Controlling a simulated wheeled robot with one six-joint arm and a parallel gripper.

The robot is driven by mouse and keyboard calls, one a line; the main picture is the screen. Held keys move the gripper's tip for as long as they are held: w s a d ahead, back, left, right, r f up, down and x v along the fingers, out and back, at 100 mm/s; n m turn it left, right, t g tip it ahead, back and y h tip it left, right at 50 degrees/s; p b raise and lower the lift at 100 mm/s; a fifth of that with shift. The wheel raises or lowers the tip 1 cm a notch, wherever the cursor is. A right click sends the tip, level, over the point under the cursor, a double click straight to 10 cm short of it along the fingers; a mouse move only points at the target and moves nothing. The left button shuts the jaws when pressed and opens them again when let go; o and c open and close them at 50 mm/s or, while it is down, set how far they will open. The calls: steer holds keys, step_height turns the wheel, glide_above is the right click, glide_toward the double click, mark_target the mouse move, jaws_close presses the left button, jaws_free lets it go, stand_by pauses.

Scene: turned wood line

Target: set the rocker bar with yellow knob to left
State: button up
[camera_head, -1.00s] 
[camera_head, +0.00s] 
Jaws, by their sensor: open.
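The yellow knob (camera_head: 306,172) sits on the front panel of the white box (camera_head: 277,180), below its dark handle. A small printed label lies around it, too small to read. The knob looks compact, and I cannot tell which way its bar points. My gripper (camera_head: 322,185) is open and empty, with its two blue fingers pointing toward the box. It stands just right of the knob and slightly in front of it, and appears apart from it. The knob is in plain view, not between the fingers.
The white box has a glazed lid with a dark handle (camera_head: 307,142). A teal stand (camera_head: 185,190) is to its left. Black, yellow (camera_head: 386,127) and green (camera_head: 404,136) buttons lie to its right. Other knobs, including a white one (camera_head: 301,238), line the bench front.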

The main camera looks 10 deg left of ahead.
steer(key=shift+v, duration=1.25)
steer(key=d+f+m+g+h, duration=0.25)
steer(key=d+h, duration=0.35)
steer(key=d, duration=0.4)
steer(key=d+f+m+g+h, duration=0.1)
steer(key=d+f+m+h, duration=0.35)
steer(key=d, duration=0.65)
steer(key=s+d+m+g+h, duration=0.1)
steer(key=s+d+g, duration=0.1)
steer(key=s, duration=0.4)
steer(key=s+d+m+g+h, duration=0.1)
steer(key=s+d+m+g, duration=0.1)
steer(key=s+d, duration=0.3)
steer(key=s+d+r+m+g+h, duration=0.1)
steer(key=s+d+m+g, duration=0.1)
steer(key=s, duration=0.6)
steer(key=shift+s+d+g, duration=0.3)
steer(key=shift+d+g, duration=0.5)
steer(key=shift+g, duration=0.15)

● ● ● ● ● ● ●

The exercise
Retype, word for word, every line from the line with "Target: set the" to the line with "[camera_head, +0.00s]", inclusive. Add nothing.

Result for this exercise
Target: set the rocker bar with yellow knob to left
State: button up
[camera_head, -1.00s] 
[camera_head, +0.00s] 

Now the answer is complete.